4) At the end of Chinatown but just shy of Broadway, cut through Jack Kerouac Alley to Columbus Ave and City Lights bookstore will be on your left. Ground zero for the city’s rich literary heritage, the bookseller and publisher was founded in 1953 by poet Lawrence Ferlinghetti, who helped launch the careers of Allen Ginsburg and others. The place is what bookstores used to be, a warren of aisles filled with interesting books you can easily lose yourself in. Buy a copy of Howl with its iconic black and white cover, and…

5) slip across the alley to Vesuvio’s. The funky old bar has a history that’s intertwined with the bookstore, with many of those early Beat poets (and present ones too) convening at the bar for a rowdy night of drinking.
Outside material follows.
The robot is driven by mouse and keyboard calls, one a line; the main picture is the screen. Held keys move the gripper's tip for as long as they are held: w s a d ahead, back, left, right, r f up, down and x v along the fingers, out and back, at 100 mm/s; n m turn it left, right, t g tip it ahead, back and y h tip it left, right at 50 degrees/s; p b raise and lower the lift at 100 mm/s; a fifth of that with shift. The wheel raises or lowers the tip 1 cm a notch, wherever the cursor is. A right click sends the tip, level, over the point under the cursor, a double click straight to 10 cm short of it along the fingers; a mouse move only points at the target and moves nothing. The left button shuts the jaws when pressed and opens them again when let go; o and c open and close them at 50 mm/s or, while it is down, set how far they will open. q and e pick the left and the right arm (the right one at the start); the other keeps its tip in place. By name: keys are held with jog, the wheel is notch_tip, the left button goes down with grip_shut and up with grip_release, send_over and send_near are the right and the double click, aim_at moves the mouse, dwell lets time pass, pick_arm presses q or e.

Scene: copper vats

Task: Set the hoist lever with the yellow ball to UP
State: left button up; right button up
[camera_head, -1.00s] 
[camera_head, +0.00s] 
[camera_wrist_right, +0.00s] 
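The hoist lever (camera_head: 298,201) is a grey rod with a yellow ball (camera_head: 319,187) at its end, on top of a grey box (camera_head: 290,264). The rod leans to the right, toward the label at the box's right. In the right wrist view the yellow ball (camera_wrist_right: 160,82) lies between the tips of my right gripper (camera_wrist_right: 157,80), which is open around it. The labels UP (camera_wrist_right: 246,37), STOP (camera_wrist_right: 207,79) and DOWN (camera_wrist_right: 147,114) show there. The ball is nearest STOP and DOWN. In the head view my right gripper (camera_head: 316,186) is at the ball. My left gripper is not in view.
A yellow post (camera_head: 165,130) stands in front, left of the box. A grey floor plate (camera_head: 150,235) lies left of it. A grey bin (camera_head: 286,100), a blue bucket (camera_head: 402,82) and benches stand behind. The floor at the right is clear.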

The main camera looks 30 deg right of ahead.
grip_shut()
There’s an upstairs seating area, a glorified catwalk really, but with windows onto the alley and street where you can sip a beer (hey, this is the perfect day, right?), peruse your new purchase, and watch the world walk by below.

6) Once you cross Broadway, you’re suddenly in North Beach and Little Italy. After the beer, you may want a pick-me-up, so stop at one of the many cafes for a coffee and pastry. They all offer great people watching potential, but I prefer the low-key Caffe Greco, or Café Trieste, where Francis Ford Coppola reportedly worked on the screenplay to The Godfather. The place hasn’t changed much in its 50-plus years, which is part of its charm.

7) Columbus Ave is mostly Italian restaurants, cafes and gelato shops, so I prefer to wander the couple blocks of Grant Street. Here you’ll find neighborhood corner markets, hole in the wall bars, burger joints, an antique map store, an Afghani rug store, a record store with actual vinyl, a really curious curio shop, and if you happen to wander through on a Saturday afternoon, stop in at Savoy Tivoli for a beer and a listen to the resident Dixieland jazz band.

7a) From Grant, take a right on either Filbert or Greenwich St., and trek the steep block up to Pioneer Park and the iconic Coit Tower. You can take the elevator up to the top of the tower, or enjoy the WPA-era murals on the first floor, and the lovely views of the bay outside.